Sono infatti le città americane le vere protagoniste dell’opera, con Redman apre il viaggio citando niente meno che Woody Guthrie -come a dire: godetevi lo show, noi sappiamo dove siamo e da dove arriviamo- e firmando di pugno le potenti liriche di “After Minneapolis” scritta nel 2020 ,poco dopo il brutale omicidio di George Floyd da parte della polizia di Minneapolis che sconvolse la comunità nera:
“Ginocchio sul collo, vicino alla notte nuda, i colori che si uniscono / La paura forma l’odio nella lotta senza fede, amore che se ne va.”
La Blue Note crede molto in questo progetto e non ha di certo badato a spese per questo tardivo esordio di un fuoriclasse conclamato, il quartetto-con-cantante nuovo di fiamma apre così la porta a prestigiosi camei che tendono a variare, forse fin troppo, i paesaggi che scivolano dal finestrino: da Kurt Rosenwinckel (“Streets Of Philadelphia”) a Nicholas Payton (“Do You Know What It Means To Miss New Orleans?”), da Peter Bernstein (“Manhatthan”) a Joel Ross (“Chicago Blues”).

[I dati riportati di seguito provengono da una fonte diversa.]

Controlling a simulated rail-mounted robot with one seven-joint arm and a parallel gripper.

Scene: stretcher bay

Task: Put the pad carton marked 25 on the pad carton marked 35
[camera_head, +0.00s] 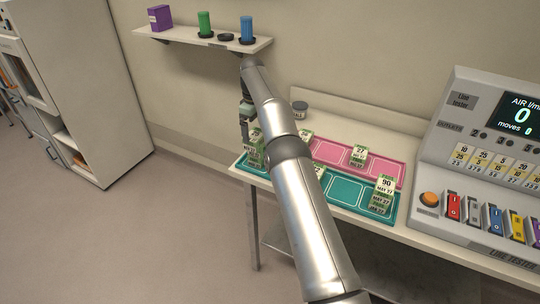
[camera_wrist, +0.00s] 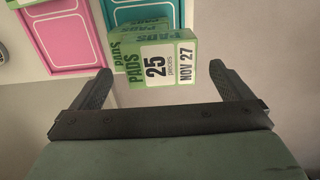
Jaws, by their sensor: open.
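The pad carton marked 25 (camera_wrist: 168,62) is green and white, on top of other green pad cartons (camera_wrist: 139,12) in the wrist view. In the head view my gripper (camera_head: 246,110) hangs above a carton stack (camera_head: 256,151) at the left end of the teal tray (camera_head: 345,198), partly behind my arm. I cannot read a 35 on any carton; one carton (camera_head: 320,171) is partly hidden by my arm.
A stack topped by a carton marked 90 (camera_head: 385,184) stands at the teal tray's right end. Another carton (camera_head: 359,155) is on the pink tray (camera_head: 328,151). A grey line tester (camera_head: 485,160) is at right. A wall shelf (camera_head: 190,38) holds several items above.

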Il quartetto stabile di Redman vede la conferma del sempre più brillante pianista Aaron Parks, del quale consigliamo sempre gli album da leader, oltre al fidatissimo drummer Brian Blade ed il quotato bassista Joe Sanders, del quale si fa un gran parlare, formatosi alla scuola di Christian McBride e già con una nutrita sfilza di lavori e collaborazioni nel carniere. “where we are” è dunque disco geografico, da vaganti riflessioni in viaggio, ci lavora ai fianchi mentre si va via tra pensieri dolceamari, dondolati dal vagone che passa dalla rabbiosa “Alabama” di coltraniana memoria fino alla gloria blues di “By The Time I Get To Phoenix”, passando per Frisco (“My Heart in San Francisco”) e “Baltimore”. Questo gruppo ora sta rodando il repertorio con lady Gabrielle, manco a dirlo, on the road, in una lunga tourneè in cui sarà possibile dosare le alchimie, trovare il migliore interplay, e magari un “fuoco” che faccia ardere ancora di più musica e liriche, possibilmente senza distanze o mascherine varie. Il 2024 sarà un anno cruciale anche per le elezioni politiche americane e Joshua Redman & C. sembrano voler dire la loro in proposito, con una certa eloquenza. C’è tantissimo lavoro da fare, qui dove siamo, ma anche se i fatti del giorno ci portano a cupe previsioni ricordiamo che “This land was made for you and me”.